Parmi les participants de l’atelier du jour, organisé dans un centre culturel à Paris, certains sont juifs, d’autres pas. De milieux plutôt progressistes et laïcs, beaucoup militent pour la coexistence entre les religions et la cause palestinienne.
Depuis l’attaque sans précédent du 7 octobre 2023 perpétrée par le Hamas en Israël et la guerre contre le groupe terroriste islamiste palestinien qui s’en est suivie, l’antisémitisme est en hausse en France : 1 570 actes antisémites ont été recensés en France en 2024, presque autant qu’en 2023, contre 436 en 2022.
Dans son rapport annuel, en juin 2024, la Commission nationale consultative des droits de l’homme (CNCDH) avait souligné l’existence « de l’antisémitisme à gauche, tout particulièrement à la gauche de la gauche », mais à un niveau « sans comparaison avec celui observé à l’extrême droite et chez les proches du Rassemblement national ».
« On s’est pris une déflagration d’antisémitisme, sans avoir les outils pour le désamorcer. Ça se répercute dans toutes les sphères, professionnelles, privées », raconte Eva Vocz, artiste performeuse.
« Toute cette haine »
Elle dit avoir été ostracisée en tant que juive dans l’association où elle travaillait. D’autres participants, y compris certains qui ne sont pas juifs, estiment aussi l’avoir été de part de proches ou de collègues, pour des positions jugées trop favorables à Israël.

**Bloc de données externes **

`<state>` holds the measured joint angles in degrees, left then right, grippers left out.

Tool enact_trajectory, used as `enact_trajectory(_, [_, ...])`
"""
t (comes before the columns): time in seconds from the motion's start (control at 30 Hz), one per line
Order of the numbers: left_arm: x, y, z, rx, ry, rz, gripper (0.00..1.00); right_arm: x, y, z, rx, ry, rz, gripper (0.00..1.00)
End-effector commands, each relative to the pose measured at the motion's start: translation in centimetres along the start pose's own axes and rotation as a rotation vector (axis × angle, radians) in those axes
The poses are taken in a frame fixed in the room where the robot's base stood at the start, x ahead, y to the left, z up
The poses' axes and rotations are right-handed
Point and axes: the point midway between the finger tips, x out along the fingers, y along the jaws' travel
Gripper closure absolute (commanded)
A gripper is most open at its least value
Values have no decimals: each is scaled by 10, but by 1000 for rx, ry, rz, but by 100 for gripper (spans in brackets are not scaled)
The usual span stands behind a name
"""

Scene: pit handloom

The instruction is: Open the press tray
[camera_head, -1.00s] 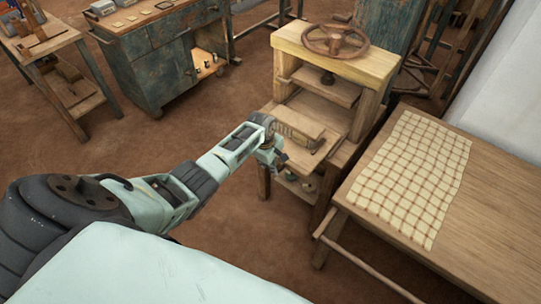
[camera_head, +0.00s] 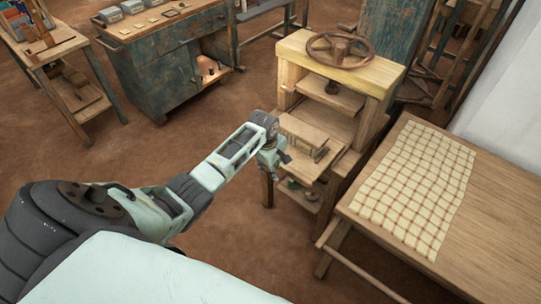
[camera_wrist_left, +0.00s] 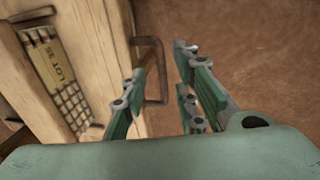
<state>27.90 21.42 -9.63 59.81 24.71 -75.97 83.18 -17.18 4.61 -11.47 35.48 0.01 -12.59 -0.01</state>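The wooden press (camera_head: 288,75), with a brown handwheel on top, stands right of centre in the head view. Its press tray (camera_head: 304,166) sits low at the front, partly hidden by my left gripper (camera_head: 278,160). In the left wrist view, the tray's wooden front (camera_wrist_left: 118,50) is at left, with a dark metal loop handle (camera_wrist_left: 163,75) on its face. My left gripper (camera_wrist_left: 160,62) is open. Its fingers point toward the handle, whose outer bar shows between the fingertips; contact cannot be told. My right gripper is out of view.
A table with a checked cloth (camera_head: 420,185) stands close on the press's right. A blue-green cabinet (camera_head: 165,70) and a wooden stand (camera_head: 60,50) are at the back left. Brown floor is clear left of the press.

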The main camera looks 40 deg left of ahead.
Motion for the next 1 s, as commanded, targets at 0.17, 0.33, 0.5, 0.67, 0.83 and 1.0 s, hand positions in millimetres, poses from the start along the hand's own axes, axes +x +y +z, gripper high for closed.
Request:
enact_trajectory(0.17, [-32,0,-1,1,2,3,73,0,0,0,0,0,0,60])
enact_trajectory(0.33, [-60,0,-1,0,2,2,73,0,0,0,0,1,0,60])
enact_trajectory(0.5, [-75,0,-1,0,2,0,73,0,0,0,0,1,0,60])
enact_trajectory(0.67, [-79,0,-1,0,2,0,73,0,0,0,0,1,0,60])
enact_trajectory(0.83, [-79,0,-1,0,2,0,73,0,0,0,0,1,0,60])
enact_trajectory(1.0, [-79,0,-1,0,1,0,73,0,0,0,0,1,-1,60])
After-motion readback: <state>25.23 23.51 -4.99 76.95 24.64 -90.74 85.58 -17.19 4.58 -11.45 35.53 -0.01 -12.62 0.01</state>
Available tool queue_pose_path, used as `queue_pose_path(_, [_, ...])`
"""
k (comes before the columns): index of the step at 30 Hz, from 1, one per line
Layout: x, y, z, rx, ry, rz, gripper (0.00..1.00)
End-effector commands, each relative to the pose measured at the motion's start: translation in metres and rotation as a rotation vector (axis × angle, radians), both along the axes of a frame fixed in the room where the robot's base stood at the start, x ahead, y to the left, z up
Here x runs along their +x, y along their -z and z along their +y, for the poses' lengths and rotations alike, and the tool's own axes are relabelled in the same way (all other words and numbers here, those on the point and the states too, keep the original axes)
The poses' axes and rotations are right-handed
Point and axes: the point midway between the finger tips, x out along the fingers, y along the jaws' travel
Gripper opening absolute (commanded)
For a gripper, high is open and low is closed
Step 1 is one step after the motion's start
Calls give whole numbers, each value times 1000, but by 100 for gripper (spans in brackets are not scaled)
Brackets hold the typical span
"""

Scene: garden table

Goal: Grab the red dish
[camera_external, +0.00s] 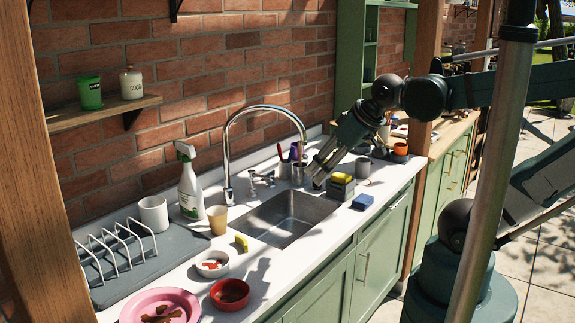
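The red dish (230,294) is a small round bowl on the white counter, near the front edge, left of the sink. Its inside looks dark reddish. My gripper (318,181) is at the right side of the sink, near the yellow and dark sponges, well away from the red dish. Its fingers point down and to the left. They are small in the picture and I cannot tell whether they are open or shut. No held thing shows.
A white bowl (212,263) and a pink plate (160,307) flank the red dish. A tan cup (217,219), spray bottle (190,186) and tall curved faucet (229,150) stand behind. The sink (284,222) lies between my gripper and the dish. Sponges (340,188) stand by my gripper.

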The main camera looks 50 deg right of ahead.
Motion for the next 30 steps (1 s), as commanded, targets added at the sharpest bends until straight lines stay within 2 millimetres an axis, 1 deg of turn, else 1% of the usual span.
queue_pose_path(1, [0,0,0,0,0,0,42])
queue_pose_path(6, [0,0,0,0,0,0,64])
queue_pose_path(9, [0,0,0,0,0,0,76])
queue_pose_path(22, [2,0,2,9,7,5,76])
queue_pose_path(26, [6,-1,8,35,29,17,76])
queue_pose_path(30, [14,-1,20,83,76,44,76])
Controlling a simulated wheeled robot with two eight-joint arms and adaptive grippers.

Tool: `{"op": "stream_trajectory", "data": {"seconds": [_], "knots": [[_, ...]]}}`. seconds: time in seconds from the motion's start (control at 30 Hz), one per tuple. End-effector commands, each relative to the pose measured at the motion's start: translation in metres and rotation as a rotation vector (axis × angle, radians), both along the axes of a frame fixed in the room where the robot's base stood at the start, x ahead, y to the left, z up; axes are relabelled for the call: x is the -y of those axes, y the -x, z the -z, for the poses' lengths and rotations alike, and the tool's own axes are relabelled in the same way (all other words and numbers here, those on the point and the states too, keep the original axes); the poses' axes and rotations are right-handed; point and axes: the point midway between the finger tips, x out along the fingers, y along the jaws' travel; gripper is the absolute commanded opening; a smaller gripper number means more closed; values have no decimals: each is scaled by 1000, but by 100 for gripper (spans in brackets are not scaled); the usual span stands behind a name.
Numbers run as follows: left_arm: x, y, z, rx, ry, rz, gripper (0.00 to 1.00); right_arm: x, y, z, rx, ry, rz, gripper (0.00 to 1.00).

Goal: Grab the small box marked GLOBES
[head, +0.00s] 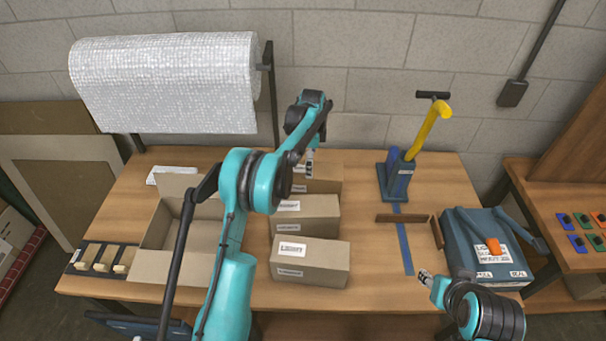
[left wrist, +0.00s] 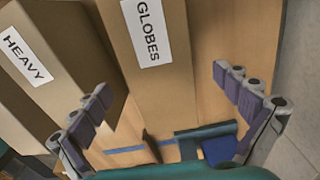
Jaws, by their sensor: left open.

Lucas Benamou, un autre participant, trouve important de « mieux comprendre des mots comme antisionisme, négationnisme (…) un peu flous pour tout le monde ».
Dans Petit manuel de lutte contre l’antisémitisme, coécrit avec Samuel Delor, Jonas Pardo, également co-fondateur du Golem, mouvement de jeunes juifs de gauche, qualifie par exemple « le sionisme » de « mot-valise du complotisme » pour attaquer les juifs.

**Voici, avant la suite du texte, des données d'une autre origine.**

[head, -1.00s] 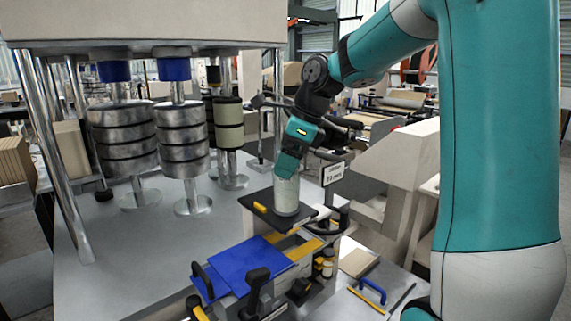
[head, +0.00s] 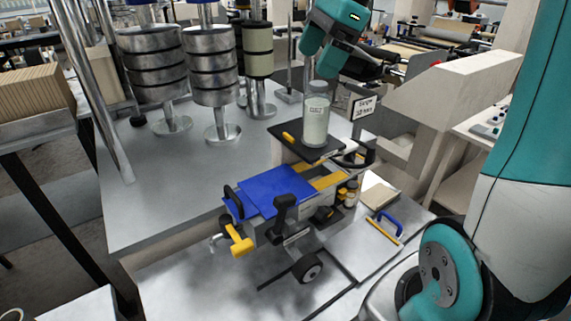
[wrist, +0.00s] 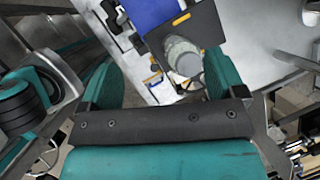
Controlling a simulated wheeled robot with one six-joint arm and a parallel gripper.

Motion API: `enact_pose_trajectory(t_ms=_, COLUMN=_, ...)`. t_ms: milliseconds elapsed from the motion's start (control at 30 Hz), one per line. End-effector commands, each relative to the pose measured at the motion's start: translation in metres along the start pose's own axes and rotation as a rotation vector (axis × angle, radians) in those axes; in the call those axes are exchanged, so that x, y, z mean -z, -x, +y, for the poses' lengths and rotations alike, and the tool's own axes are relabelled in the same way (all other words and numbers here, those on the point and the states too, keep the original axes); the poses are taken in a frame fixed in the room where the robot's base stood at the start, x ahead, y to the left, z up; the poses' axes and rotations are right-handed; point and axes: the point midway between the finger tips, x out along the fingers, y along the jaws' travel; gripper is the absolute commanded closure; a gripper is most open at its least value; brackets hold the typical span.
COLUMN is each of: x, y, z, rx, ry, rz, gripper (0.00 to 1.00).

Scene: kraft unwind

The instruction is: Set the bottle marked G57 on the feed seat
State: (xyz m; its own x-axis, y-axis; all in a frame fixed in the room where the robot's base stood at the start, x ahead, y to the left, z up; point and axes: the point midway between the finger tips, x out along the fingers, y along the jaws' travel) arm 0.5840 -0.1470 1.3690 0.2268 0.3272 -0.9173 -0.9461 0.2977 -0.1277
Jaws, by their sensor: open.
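In the wrist view the bottle (wrist: 183,58) shows between my spread teal fingers (wrist: 162,68), nearer the right one. No marking tells me which surface is the feed seat.
A small sign (head: 364,106) stands right of the bottle. A blue-topped fixture (head: 270,190) with black knobs sits in front of the plate. Stacked metal rolls (head: 212,67) stand to the left. The grey bench left of the fixture is largely clear.

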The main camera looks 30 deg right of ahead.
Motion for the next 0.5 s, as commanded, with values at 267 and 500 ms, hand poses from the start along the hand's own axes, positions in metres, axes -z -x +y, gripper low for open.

Il sort après deux années d'écriture percutées par une actualité intense. Le Petit manuel de lutte contre l'antisémitisme de Samuel Delor et Jonas Pardo est publié aux Editions du Commun. Rendez-vous à la librairie Le Pied à terre @lepiedaterreLib vendredi 25 octobre 2025. pic.twitter.com/4FMeQaRhaZ
— Jonas Pardo (@jonaspardoform) October 11, 2024
Le sionisme est un mouvement politique apparu à la fin du XIXe siècle dans la diaspora européenne et visant à doter les Juifs d’une patrie sur les terres de l’ancien royaume d’Israël dans ce qui est alors la Palestine sous domination ottomane.
Le refus du droit à l’autodétermination des Juifs et le traitement inégalitaire de l’État d’Israël, à qui l’on demande d’adopter des comportements qui ne sont ni attendus ni exigés de tout autre État démocratique sont des positions antisémites selon la définition rédigée par l’Internation Holocaust Remembrance Alliance.
Lucas Benamou se sentait « un peu perdu depuis le 7 octobre ». La formation lui apporte « plus d’armes pour vivre dans le monde d’aujourd’hui », et « l’occasion de rencontrer des gens qui vivent la même chose ».
Avec parfois dans cet atelier, après les rires très « humour noir », quelques larmes : « Ça fait se confronter à toute cette haine », résume une participante aux yeux rougis après l’exposé sur le nazisme.